WORK REQUIRED:
Return every record verbatim.

Robot control records
####################

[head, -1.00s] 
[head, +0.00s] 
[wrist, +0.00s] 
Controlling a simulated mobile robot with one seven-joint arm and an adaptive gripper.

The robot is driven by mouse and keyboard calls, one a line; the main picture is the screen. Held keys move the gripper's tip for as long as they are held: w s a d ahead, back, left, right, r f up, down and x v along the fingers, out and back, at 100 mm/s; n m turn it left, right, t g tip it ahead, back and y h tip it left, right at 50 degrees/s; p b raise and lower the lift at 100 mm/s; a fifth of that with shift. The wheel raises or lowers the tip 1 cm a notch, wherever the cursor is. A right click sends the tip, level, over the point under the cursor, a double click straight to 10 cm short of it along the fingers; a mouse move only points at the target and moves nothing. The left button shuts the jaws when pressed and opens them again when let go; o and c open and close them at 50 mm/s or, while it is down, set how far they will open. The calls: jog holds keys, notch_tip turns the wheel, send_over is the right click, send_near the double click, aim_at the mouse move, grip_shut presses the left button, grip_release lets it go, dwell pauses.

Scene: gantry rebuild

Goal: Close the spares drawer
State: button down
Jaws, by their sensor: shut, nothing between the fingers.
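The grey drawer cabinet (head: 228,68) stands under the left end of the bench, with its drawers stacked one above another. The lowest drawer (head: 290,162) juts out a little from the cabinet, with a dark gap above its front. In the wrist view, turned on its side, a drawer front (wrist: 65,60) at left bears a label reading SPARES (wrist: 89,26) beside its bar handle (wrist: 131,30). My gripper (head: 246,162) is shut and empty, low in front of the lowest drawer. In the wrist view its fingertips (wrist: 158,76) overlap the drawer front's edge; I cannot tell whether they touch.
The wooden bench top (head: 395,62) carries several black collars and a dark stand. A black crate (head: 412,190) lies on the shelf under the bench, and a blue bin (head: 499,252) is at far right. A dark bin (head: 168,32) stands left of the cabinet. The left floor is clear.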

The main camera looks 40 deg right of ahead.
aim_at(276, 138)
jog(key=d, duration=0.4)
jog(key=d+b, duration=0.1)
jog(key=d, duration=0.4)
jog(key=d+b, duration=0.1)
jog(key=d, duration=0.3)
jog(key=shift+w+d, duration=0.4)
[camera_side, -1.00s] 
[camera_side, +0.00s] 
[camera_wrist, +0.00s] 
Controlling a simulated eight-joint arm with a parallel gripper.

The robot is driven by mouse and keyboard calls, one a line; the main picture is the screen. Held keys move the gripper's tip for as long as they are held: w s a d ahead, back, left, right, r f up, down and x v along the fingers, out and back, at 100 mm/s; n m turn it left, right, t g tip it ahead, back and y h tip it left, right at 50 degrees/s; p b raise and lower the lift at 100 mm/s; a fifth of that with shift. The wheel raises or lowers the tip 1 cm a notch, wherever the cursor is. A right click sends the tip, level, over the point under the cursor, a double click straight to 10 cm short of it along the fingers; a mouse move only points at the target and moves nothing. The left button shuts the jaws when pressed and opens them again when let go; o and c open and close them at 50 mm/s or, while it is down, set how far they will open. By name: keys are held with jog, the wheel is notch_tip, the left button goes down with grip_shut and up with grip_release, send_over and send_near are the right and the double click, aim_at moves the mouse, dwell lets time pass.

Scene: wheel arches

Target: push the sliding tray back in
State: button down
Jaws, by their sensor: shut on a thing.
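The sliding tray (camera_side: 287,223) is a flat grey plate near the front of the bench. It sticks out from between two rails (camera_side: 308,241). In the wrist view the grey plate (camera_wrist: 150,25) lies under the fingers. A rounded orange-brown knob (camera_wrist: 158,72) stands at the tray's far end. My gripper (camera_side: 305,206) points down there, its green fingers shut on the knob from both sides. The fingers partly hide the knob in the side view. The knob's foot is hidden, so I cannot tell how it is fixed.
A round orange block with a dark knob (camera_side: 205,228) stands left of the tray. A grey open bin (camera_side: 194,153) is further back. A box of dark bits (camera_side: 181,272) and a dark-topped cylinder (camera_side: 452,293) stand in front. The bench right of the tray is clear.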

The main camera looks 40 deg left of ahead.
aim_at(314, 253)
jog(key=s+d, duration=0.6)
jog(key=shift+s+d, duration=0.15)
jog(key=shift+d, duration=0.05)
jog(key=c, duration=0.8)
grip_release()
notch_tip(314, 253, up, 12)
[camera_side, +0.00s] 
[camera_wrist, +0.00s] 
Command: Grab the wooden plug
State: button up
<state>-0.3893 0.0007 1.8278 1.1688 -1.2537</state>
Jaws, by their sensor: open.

####################

SOLUTION TO THIS TASK:
[head, -1.00s] 
[head, +0.00s] 
[wrist, +0.00s] 
Controlling a simulated mobile robot with one seven-joint arm and an adaptive gripper.

The robot is driven by mouse and keyboard calls, one a line; the main picture is the screen. Held keys move the gripper's tip for as long as they are held: w s a d ahead, back, left, right, r f up, down and x v along the fingers, out and back, at 100 mm/s; n m turn it left, right, t g tip it ahead, back and y h tip it left, right at 50 degrees/s; p b raise and lower the lift at 100 mm/s; a fifth of that with shift. The wheel raises or lowers the tip 1 cm a notch, wherever the cursor is. A right click sends the tip, level, over the point under the cursor, a double click straight to 10 cm short of it along the fingers; a mouse move only points at the target and moves nothing. The left button shuts the jaws when pressed and opens them again when let go; o and c open and close them at 50 mm/s or, while it is down, set how far they will open. The calls: jog holds keys, notch_tip turns the wheel, send_over is the right click, send_near the double click, aim_at the mouse move, grip_shut presses the left button, grip_release lets it go, dwell pauses.

Scene: gantry rebuild

Goal: Close the spares drawer
State: button down
Jaws, by their sensor: shut, nothing between the fingers.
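The grey drawer cabinet (head: 228,68) stands under the left end of the bench, with its drawers stacked one above another. The lowest drawer (head: 290,162) juts out a little from the cabinet, with a dark gap above its front. In the wrist view, turned on its side, a drawer front (wrist: 65,60) at left bears a label reading SPARES (wrist: 89,26) beside its bar handle (wrist: 131,30). My gripper (head: 246,162) is shut and empty, low in front of the lowest drawer. In the wrist view its fingertips (wrist: 158,76) overlap the drawer front's edge; I cannot tell whether they touch.
The wooden bench top (head: 395,62) carries several black collars and a dark stand. A black crate (head: 412,190) lies on the shelf under the bench, and a blue bin (head: 499,252) is at far right. A dark bin (head: 168,32) stands left of the cabinet. The left floor is clear.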

The main camera looks 40 deg right of ahead.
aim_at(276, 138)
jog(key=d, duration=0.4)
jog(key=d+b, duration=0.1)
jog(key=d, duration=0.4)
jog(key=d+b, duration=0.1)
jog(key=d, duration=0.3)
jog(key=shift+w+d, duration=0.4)
[camera_side, -1.00s] 
[camera_side, +0.00s] 
[camera_wrist, +0.00s] 
Controlling a simulated eight-joint arm with a parallel gripper.

The robot is driven by mouse and keyboard calls, one a line; the main picture is the screen. Held keys move the gripper's tip for as long as they are held: w s a d ahead, back, left, right, r f up, down and x v along the fingers, out and back, at 100 mm/s; n m turn it left, right, t g tip it ahead, back and y h tip it left, right at 50 degrees/s; p b raise and lower the lift at 100 mm/s; a fifth of that with shift. The wheel raises or lowers the tip 1 cm a notch, wherever the cursor is. A right click sends the tip, level, over the point under the cursor, a double click straight to 10 cm short of it along the fingers; a mouse move only points at the target and moves nothing. The left button shuts the jaws when pressed and opens them again when let go; o and c open and close them at 50 mm/s or, while it is down, set how far they will open. By name: keys are held with jog, the wheel is notch_tip, the left button goes down with grip_shut and up with grip_release, send_over and send_near are the right and the double click, aim_at moves the mouse, dwell lets time pass.

Scene: wheel arches

Target: push the sliding tray back in
State: button down
Jaws, by their sensor: shut on a thing.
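The sliding tray (camera_side: 287,223) is a flat grey plate near the front of the bench. It sticks out from between two rails (camera_side: 308,241). In the wrist view the grey plate (camera_wrist: 150,25) lies under the fingers. A rounded orange-brown knob (camera_wrist: 158,72) stands at the tray's far end. My gripper (camera_side: 305,206) points down there, its green fingers shut on the knob from both sides. The fingers partly hide the knob in the side view. The knob's foot is hidden, so I cannot tell how it is fixed.
A round orange block with a dark knob (camera_side: 205,228) stands left of the tray. A grey open bin (camera_side: 194,153) is further back. A box of dark bits (camera_side: 181,272) and a dark-topped cylinder (camera_side: 452,293) stand in front. The bench right of the tray is clear.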

The main camera looks 40 deg left of ahead.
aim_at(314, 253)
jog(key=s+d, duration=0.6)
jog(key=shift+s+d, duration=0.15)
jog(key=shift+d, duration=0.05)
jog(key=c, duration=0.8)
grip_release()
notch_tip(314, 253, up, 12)
[camera_side, +0.00s] 
[camera_wrist, +0.00s] 
Command: Grab the wooden plug
State: button up
<state>-0.3893 0.0007 1.8278 1.1688 -1.2537</state>
Jaws, by their sensor: open.

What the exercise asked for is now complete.